Your second point says that ".All non-terminating and non recurring decimals are IRRATIONAL NUMBERS." And $0.3333\dots$ is recurring, so it doesn't fit the second point. A recurring and non-terminating decimal is rational. So

• recurring (terminal or not) means rational,
• non-recurring (and non terminating) means irrational.

Answer 3

The first point you have stated should actually be all terminating or recurring decimals are rational numbers. Hence $0.33333...$ is actually a rational number.

Definition of Rationality: A number that can be represented in the form $\frac{p}{q}$ where $p$ and $q$ are integers ($q$ not equal to zero) is a rational number.

$0.3333...=\frac{1}{3}$; hence it is a rational number.

Answer 4

The second point menas "All numbers that ar both non-terminating and non-recurring ..." not "All non-terminating numbers as well as all non-recurring numbers ..."

Answer 5

It is a recurring number, you have some digits that repeat themselves with a fixed period (in this case is just one digit, 3, and the period is then one).

The problem that you have is that you're not considering the second part of the definition of irrational numbers that you give, to be a non recurring decimal, so both definitions are mutually exclusive.

For instance, $\pi$ is an irrational number because, no matter how many decimals you take, there are no periodicity in those digits.

Answer 6

The problem you face stems from an imprecision of the language that makes the situation quite confusing when described as you do.

The first sentence "All terminating and recurring decimals are RATIONAL NUMBERS." is supposed to say that all terminating decimals are rational and in addition all recurring decimals are rational. Put differently and as mentioned in another answer if a number is terminating or recurring then it is rational.

By contrast the second sentence "All non-terminating and non recurring decimals are IRRATIONAL NUMBERS." is supposed to say that a number that is (both) non-terminating and non-recurring is irrational.

I think the first sentence is just not phrased well it ought to read at least "All terminating and all recurring decimals are RATIONAL NUMBERS."

Answer 7

1) A terminating decimal representation means a number can be represented by a finite string of digits in base $10$ notation, e.g. $0.5$, $0.25$, $0.8$, $2.4$

2) A non-terminating decimal representation means that your number will have an infinite number of digits to the right of the decimal point. There are two sorts of non-terminating decimal numbers.

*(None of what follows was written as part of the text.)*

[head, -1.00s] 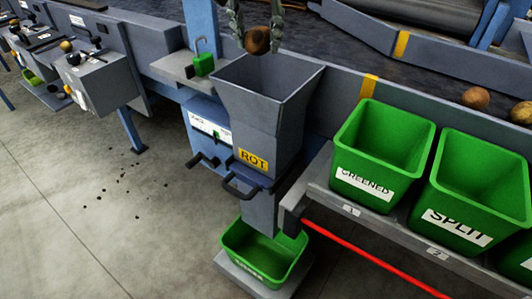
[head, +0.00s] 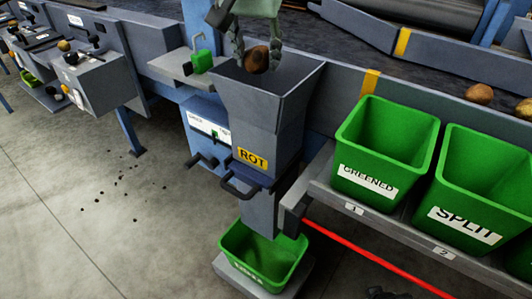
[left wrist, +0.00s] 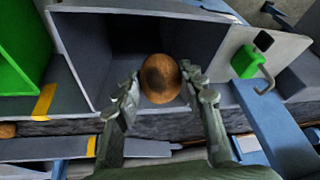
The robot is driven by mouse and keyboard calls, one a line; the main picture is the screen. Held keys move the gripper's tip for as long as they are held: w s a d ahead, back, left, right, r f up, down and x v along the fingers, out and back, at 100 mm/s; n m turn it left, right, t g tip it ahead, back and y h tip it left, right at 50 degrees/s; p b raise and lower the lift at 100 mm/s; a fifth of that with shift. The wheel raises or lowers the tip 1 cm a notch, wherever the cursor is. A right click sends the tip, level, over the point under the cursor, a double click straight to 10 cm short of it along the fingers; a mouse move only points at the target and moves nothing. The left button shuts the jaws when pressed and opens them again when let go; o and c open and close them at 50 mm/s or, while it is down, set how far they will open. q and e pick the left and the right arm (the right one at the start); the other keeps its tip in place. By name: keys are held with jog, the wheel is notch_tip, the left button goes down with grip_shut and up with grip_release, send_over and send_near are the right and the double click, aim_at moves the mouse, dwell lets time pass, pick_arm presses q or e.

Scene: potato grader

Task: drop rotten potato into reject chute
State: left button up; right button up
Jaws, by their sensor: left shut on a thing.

2a) The first sort are called recurring non-terminating decimals. The decimal representations of these numbers consist of an infinite number of periodic repeats of a fixed string of digits to the right of the decimal point. Note that the repeating string can be composed of any number of digits - in the case of $\frac 13 = 0.333... = 0.\overline{3}$, the periodic string is just one digit long. But you can also have a number like $\frac 17 = 0.142857142857... = 0.\overline{142857}$. And in fact, to the immediate right of the decimal point, you can start with a finite string of non-repeating digits before the number goes into its periodic repeats, e.g. $3.1230980709807... = 3.123\overline{09807}$.

2b) The second sort are called non-recurring non-terminating decimals. The number cannot be represented as a repeat of any finite fixed string of digits. Put another way, the decimal representation is aperiodic (i.e. lacking a period). You will see numbers like $\sqrt 2 = 1.4142135623730950488016887242097...$ and $\pi = 3.14159265358979...$ in this category and these numbers appear to have "random" digits (no obvious pattern) to the right of the decimal point. However, and this is a fairly subtle point - the only requirement for this sort of decimal is aperiodicity, not randomness. An example of a clearly non-random non-recurring non-terminating decimal representation is this number: $0.123456789101112131415161718192021...$, which is a famous number known as Champernowne's constant and which is formed by concatenating the digits of the natural numbers in sequence.

And finally, you should note that Types 1 and 2a) are always rational whereas Type 2b) is always irrational.